In the early church, the two main ministerial orders were the episcopacy and the diaconate. As the Christianity grew and spread, the presbyter, a delegate of the bishop to the local community, assumed more responsibility for its ministerial and pastoral needs. Later, with the attacks against and eventual collapse of many of the centers of Christianity (e.g. by the Islamic Ottomans), the social and philanthropic outreach of the church—an important diaconal function—as well as its public presence, were more limited.* In addition, or as a result of the declining diaconate, some of the male diaconal duties were assumed by the priest/presbyter (e.g. preparation of the bread and wine for the offering, intoning some petitions, etc. in the liturgical celebration and pastoral care duties outside of the gathering) and/or the sub-deacon (assisting the priest in the liturgical celebration, intoning the petitions of the antiphons, etc.), hollowing out the ministry, but placing additional burdens on the presbyter particularly. The scope of the female diaconate had contracted over time as well. Once infant baptism became the norm, fewer deaconesses were needed to assist in the baptism of adult women. Eventually, the female deacon was limited to functioning mostly within women’s monasteries. Oftentimes, the abbess of the monastery was an ordained deaconess. While she continued to provide instruction and spiritual guidance to those under her care and serve in the liturgy, her ministry was exercised in a more limited context and out of public view. The rise of a more Levitical understanding of “uncleanness” after iconoclasm seemed to contribute to the disappearance of the female diaconate altogether, since it would have prohibited her liturgical ministry at certain times of the month. Moreover, the understanding of women as being “unclean” began to be applied to women more generally, limiting the liturgical activity of all women. (More information here.)

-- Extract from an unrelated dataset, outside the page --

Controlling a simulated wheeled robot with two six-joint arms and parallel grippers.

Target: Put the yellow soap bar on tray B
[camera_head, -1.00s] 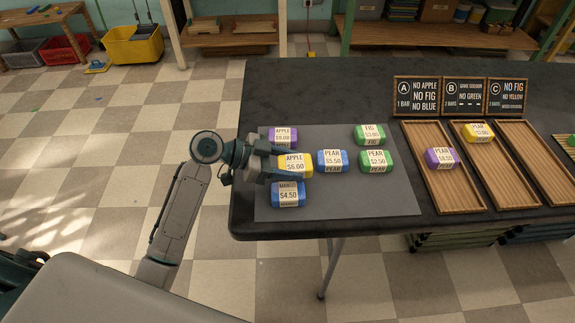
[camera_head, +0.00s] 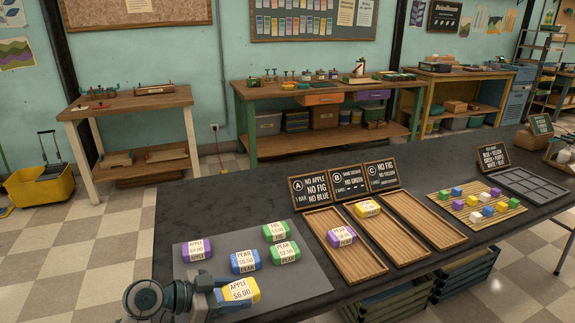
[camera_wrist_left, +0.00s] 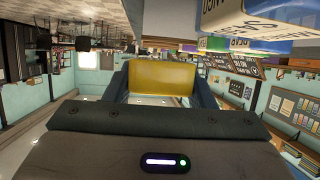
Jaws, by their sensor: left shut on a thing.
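The yellow soap bar (camera_head: 238,291), labelled APPLE $6.00, is between the fingers of my left gripper (camera_head: 224,293), which is shut on it at the front of the grey mat. The yellow bar (camera_wrist_left: 160,77) also fills the gap between the fingers in the left wrist view. Whether it is clear of the mat is hard to tell. My right gripper is not in view.
Tray A (camera_head: 352,266) holds a purple bar (camera_head: 342,236); tray C (camera_head: 424,228) is empty. On the mat (camera_head: 310,277) lie a purple apple bar (camera_head: 196,250), a blue pear bar (camera_head: 245,261) and two green bars (camera_head: 275,232). Coloured cubes stand on a slatted board (camera_head: 450,208) at right.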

The 20th century saw a flourishing of liturgical scholarship and a serious look at the pastoral needs and institutions of the church, especially in the Christian West. (For the most part, western Christian scholars sought to reclaim the inheritance of the undivided Church, oftentimes by looking to its expression in the East.) Because of what has been called the Liturgical Movement, many of the Christian communities in the West reclaimed an understanding of the vital importance of the diaconate—a ministry of liturgy, word and charity. Today, the permanent diaconate for both men, and in some places women, is thriving in those communities, ministering more fully to the needs of their faithful and the world.
In the Christian East, calls for the reinstitution of the deaconess had begun in Russia in the 19th century. (See Calls for the Rejuvenation of the Deaconess in Modern Era.) In the early part of the 20th century, the Moscow Council (1917–18) discussed the issue (as well as a number of others aimed at ministering more fully to the faithful), but no action was taken at the time due to the Bolshevik Revolution. Soon, all the Orthodox churches in the “Eastern Bloc” would be subject to state suppression and any attempt at revitalizing church life at the institutional level (including a rejuvenated diaconate for both men and women) would be put on hold; they were concerned primarily with just surviving. These churches have only recently emerged from state control. Similarly, in the Greek-speaking world, the Church in the 20th century was only beginning to re-emerge after 500 hundred years of Ottoman rule. It has only been within the last hundred years that it has begun to re-engage with society and look at its pastoral needs, internal structures, and external mission. Notably, in 2004 the Church of Greece took steps to reinstitute the female diaconate to serve the needs of remote monasteries. (More information here.) Other ecclesial practices that have a much longer history than the disappearance of the female diaconate are beginning to be re-examined and reclaimed by the Orthodox Church as well. For example, frequent communion of the laity (which had fallen into disuse, by some accounts, as early as the 4/5th c) is now encouraged, the reading aloud of the prayers of the liturgy by the celebrant, especially the Anaphora, (a practice that had died out, in some places, as early as the 6th c.) is found in more places, etc. These renewed practices have contributed to the spiritual growth and enrichment of the faithful. Let us hope that the Church will reexamine and see the efficacy of a renewed and rejuvenated diaconate for both men and women similarly to meet the ministerial needs of Her faithful and the world for today.
*Because Christianity was brought to the Slavs during a certain epoch of its existence (i.e. after much of the social and philanthropic emphases of the diaconate had disappeared), the diaconate in the Slavic tradition has usually been more limited in scope and more particularly focused on its liturgical expression.